**Set exercise**
Repeat exactly what appears from the opening line of the listing to the line with "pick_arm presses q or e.", inclusive.

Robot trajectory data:

• • • • •

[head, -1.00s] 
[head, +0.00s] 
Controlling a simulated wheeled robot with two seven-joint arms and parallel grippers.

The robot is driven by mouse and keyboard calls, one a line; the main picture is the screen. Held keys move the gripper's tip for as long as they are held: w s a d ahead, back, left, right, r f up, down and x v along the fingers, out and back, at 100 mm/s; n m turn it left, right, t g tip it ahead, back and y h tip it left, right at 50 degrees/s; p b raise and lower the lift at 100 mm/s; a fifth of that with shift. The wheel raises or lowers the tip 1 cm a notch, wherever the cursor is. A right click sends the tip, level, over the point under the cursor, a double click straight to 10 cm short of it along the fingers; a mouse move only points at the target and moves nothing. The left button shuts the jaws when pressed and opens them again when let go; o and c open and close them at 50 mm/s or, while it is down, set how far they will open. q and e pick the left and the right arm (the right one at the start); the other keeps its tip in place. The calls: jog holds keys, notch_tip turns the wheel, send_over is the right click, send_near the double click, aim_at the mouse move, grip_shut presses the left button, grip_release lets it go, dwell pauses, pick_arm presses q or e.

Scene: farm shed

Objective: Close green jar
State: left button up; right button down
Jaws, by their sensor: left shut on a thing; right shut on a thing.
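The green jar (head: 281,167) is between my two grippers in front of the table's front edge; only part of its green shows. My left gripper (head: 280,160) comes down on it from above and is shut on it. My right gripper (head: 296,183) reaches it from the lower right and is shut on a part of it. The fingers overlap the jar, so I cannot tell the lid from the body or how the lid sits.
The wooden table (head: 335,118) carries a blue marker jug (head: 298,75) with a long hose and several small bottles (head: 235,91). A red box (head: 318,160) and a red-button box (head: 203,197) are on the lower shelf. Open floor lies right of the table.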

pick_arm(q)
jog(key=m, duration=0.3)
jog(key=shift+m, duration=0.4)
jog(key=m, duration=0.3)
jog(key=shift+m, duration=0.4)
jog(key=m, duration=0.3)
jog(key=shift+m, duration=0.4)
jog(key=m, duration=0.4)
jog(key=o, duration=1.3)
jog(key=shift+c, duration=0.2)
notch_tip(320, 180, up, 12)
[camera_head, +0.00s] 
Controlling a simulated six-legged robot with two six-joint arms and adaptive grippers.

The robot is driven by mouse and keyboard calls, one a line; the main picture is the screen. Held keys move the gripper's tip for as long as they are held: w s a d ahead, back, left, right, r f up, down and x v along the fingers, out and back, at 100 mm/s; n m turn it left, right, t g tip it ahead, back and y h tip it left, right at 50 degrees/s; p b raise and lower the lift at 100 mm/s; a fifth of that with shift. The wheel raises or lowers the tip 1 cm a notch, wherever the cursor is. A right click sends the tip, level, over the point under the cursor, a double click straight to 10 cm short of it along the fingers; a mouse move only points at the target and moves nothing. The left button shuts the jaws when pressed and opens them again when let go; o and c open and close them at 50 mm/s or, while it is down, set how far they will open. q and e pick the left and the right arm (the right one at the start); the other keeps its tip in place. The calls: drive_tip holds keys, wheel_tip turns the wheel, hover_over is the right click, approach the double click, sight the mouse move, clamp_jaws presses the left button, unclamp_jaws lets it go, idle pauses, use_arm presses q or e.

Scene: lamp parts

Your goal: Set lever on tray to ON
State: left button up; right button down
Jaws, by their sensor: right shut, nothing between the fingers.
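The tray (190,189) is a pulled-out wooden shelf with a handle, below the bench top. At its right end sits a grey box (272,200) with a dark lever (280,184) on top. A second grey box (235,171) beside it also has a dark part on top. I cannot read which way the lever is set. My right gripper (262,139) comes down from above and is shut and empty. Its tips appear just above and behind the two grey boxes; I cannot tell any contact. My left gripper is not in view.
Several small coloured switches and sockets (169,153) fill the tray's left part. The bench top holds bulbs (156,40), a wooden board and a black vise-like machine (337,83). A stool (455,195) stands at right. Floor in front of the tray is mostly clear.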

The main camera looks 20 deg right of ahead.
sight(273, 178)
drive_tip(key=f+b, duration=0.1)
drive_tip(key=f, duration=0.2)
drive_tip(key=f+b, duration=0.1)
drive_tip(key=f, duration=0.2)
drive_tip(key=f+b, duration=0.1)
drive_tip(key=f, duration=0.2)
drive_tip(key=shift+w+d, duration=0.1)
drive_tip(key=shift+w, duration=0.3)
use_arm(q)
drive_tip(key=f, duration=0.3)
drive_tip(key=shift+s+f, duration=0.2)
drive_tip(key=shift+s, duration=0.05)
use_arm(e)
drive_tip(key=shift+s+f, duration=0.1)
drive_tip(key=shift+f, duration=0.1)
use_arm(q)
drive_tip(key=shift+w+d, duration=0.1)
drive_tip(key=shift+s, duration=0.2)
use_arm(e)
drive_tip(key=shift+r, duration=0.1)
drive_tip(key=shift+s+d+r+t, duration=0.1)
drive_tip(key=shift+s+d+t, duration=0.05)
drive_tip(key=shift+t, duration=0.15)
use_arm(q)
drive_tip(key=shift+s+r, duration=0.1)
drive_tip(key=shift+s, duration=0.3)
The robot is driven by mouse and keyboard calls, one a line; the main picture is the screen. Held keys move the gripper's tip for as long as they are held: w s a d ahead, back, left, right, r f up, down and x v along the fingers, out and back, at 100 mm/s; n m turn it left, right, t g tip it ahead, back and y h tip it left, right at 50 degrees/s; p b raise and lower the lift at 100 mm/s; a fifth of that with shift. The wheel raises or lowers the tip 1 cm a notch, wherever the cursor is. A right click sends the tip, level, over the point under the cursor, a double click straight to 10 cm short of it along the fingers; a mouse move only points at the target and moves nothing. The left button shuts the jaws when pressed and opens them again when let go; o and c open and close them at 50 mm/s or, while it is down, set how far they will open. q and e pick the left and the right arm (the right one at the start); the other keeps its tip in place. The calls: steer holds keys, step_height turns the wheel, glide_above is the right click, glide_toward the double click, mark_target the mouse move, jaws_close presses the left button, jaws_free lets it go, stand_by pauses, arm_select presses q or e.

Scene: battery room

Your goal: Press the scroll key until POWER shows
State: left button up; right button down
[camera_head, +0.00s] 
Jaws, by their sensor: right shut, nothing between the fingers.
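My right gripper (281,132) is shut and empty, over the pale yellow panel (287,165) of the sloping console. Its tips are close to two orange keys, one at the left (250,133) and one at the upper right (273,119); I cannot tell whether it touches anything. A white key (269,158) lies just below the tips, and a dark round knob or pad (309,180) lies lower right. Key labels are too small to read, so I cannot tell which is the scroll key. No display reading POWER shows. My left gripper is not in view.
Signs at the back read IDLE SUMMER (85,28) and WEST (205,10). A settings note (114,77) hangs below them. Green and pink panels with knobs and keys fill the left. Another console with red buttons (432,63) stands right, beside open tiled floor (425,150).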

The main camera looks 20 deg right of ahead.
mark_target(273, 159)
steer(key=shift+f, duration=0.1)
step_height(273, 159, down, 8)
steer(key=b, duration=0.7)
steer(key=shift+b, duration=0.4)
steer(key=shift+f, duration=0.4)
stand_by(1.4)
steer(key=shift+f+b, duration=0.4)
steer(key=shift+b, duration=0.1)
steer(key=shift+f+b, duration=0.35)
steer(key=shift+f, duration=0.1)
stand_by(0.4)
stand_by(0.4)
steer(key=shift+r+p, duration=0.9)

• • • • •

**Result of the task**
[head, -1.00s] 
[head, +0.00s] 
Controlling a simulated wheeled robot with two seven-joint arms and parallel grippers.

The robot is driven by mouse and keyboard calls, one a line; the main picture is the screen. Held keys move the gripper's tip for as long as they are held: w s a d ahead, back, left, right, r f up, down and x v along the fingers, out and back, at 100 mm/s; n m turn it left, right, t g tip it ahead, back and y h tip it left, right at 50 degrees/s; p b raise and lower the lift at 100 mm/s; a fifth of that with shift. The wheel raises or lowers the tip 1 cm a notch, wherever the cursor is. A right click sends the tip, level, over the point under the cursor, a double click straight to 10 cm short of it along the fingers; a mouse move only points at the target and moves nothing. The left button shuts the jaws when pressed and opens them again when let go; o and c open and close them at 50 mm/s or, while it is down, set how far they will open. q and e pick the left and the right arm (the right one at the start); the other keeps its tip in place. The calls: jog holds keys, notch_tip turns the wheel, send_over is the right click, send_near the double click, aim_at the mouse move, grip_shut presses the left button, grip_release lets it go, dwell pauses, pick_arm presses q or e.

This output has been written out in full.